Naresh Goyal's Jetair had cash in surplus when Jet crisis started to show

The private entity's main revenue source was from the listed entity Jet Airways, which was paying close to Rs 4 crore a month to the company for offline bookings as a general sales agent

Jet Airways
Dev Chatterjee Mumbai
3 min read Last Updated : Apr 22 2019 | 12:46 AM IST
When Jet Airways was showing signs of financial crisis, its former chairman Naresh Goyal’s private entity, Jetair Pvt Ltd (JPL), did not utilise any of its credit facilities worth Rs 28 crore from banks in its effort to remain debt-free. 

As on December last year, the Goyal-owned company had cash of Rs 260 crore and had submitted an expression of interest (EoI) to take over the airline on April 12, only after the bid submission deadline.

Around Rs 232 crore cash was raised by divesting Jetair’s stake in UPS Jetair Express in October last year, said a banker close to the development. He said the EoI was not accepted since other bidders raised objections.
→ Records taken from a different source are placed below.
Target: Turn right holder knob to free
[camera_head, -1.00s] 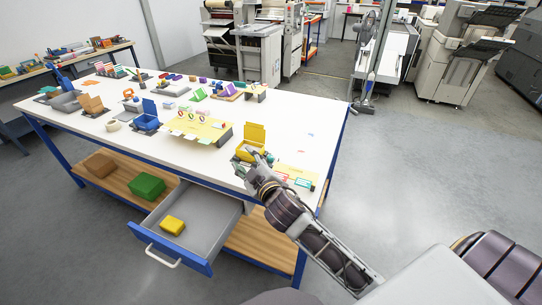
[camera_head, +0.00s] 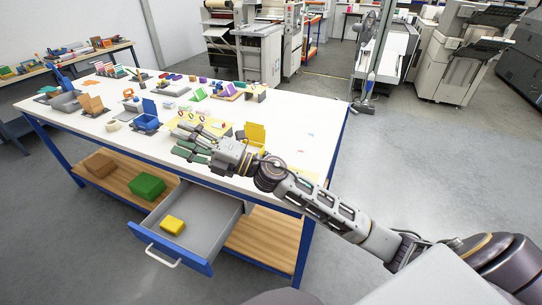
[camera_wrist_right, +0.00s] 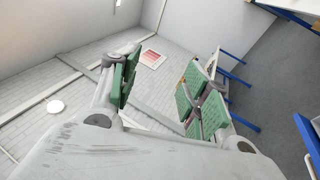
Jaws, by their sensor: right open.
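A yellow board (camera_head: 218,124) lies on the white table (camera_head: 270,112). A few small round dials or knobs (camera_head: 201,117) stand along its far edge; they are too small to tell which way they are turned. My right gripper (camera_head: 186,143) is over the board's near edge and hides part of it. Its green-padded fingers point left. In the right wrist view my right gripper (camera_wrist_right: 160,88) is open with nothing between its fingers; the board does not show there. My left gripper is not in view.
A yellow open box (camera_head: 255,133) stands behind my right arm, partly hidden. A drawer (camera_head: 215,213) hangs open below the table's front edge, with a yellow block (camera_head: 173,225) inside.

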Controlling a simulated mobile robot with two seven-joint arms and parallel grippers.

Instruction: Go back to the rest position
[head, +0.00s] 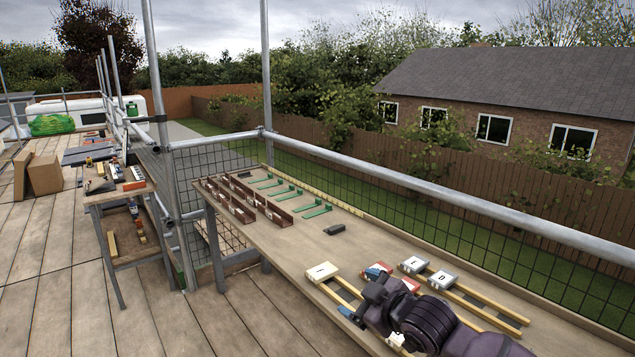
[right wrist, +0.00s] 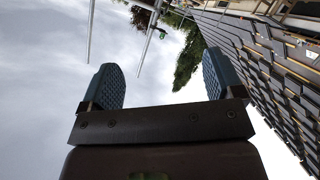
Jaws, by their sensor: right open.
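My right arm comes in at the bottom right of the head view, over the near end of the long workbench (head: 290,235). Its gripper (head: 372,298) is dark and partly hidden by its own wrist. In the right wrist view the two blue-grey ribbed fingers (right wrist: 160,82) stand wide apart with nothing between them, against the sky. My left gripper is not in view.
Near my right arm lie wooden rails (head: 490,302) with pale lettered blocks (head: 322,271). Farther along are brown channels (head: 238,192), green brackets (head: 283,193) and a dark block (head: 334,229). A scaffold rail (head: 450,204) borders the bench.

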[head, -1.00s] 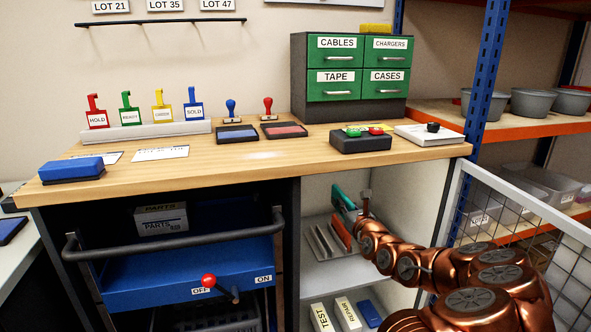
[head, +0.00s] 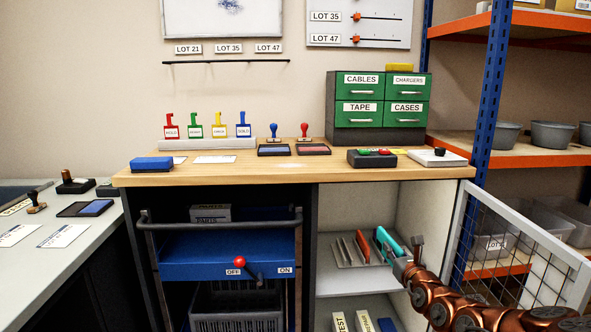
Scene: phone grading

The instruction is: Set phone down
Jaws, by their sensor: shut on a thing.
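A teal phone (head: 391,240) stands on edge, slightly tilted, inside the open right compartment of the cabinet. My gripper (head: 400,250) reaches in from the right and is shut on it, though its fingertips are hard to make out. A grey slotted rack (head: 346,262) sits on the compartment's upper shelf. Reddish upright pieces (head: 362,246) stand in the rack, left of the teal phone. I cannot tell whether the phone's lower edge touches the rack.
The compartment's mesh door (head: 510,245) stands open at the right, close to my arm. The wooden worktop (head: 290,172) is above, bearing stamps, ink pads and a green drawer unit (head: 380,100). Labelled boxes (head: 362,321) stand on the lower shelf. A blue drawer (head: 225,257) is at left.
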The private entity’s main revenue source was from the listed entity Jet, which was paying close to Rs 4 crore a month to the company for offline bookings as a general sales agent. The airline has now shut down, putting 20,000 employees out of job apart from putting JPL’s future in a crisis.

Goyal’s company was receiving up to 1 per cent commission from the BSE-listed Jet India and up to 3 per cent from other airlines. It also received a commission of 2.5 per cent on the cargo booked from all airlines. 

According to bankers, the offer to take over Jet by JPL was unviable, as its cash flow remained susceptible to financial profile of the airline as it contributed almost 78 per cent to Jetair’s total income. 

Due to the deterioration in the liquidity profile of the airline over the past few years, Jetair had to extend the collection period from the airline from 190 days as of March 31, 2016, to 271 days as of March 31, 2018.

Besides, when the airline was showing signs of distress, JPL started de-risking its revenue model and diversified into the call centre business. As a result, it reduced the share of commission income earned from the airline to 78 per cent in FY18 from 84 per cent in FY16. For the financial year ending March 2018, JPL reported a revenue of Rs 86.4 crore as compared to Rs 75.5 crore for FY17. In the same period, JPL posted a net profit of Rs 22.4 crore for FY18 as compared to Rs 21.4 crore in FY17.

Even as the airline defaulted on its debt from December 2018, JPL didn’t take any long-term secured loan. The company had outstanding working capital borrowings to the tune of Rs 2.19 crore. Because of low leverage, the company maintained healthy debt coverage ratios and a robust capital structure, which further improved on account of accretion to net worth and reduction of total debt in FY18, said a CARE rating statement dated December 26, 2018.